What is required:
Below are some entries. Work out how many of their lines hold the word "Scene", and write that number alone.

Items from a data source
———

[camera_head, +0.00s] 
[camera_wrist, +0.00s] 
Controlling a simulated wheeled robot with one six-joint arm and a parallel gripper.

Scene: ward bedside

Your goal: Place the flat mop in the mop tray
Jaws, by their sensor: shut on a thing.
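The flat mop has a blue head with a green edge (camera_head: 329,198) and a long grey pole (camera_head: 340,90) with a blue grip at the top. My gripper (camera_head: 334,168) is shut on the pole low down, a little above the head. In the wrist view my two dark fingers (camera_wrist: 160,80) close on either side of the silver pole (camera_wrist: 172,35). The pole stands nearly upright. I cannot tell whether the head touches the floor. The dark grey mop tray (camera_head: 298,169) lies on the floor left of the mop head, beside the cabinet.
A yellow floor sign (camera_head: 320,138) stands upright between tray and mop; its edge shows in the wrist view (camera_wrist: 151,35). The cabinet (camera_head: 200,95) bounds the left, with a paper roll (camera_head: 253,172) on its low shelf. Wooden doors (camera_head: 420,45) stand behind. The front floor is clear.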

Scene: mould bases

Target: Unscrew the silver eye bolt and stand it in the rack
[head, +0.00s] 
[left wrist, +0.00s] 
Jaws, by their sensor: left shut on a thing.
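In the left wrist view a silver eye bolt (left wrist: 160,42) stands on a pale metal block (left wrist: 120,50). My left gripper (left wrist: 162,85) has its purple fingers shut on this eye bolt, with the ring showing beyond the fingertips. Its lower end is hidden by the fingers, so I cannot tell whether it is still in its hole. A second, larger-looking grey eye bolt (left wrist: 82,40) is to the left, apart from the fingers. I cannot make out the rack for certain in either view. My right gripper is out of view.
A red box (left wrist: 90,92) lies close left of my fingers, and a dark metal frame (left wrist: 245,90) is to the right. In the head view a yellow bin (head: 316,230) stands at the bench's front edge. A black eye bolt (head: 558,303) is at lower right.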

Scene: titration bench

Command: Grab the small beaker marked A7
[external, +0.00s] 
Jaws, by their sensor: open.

———

Written answer:
3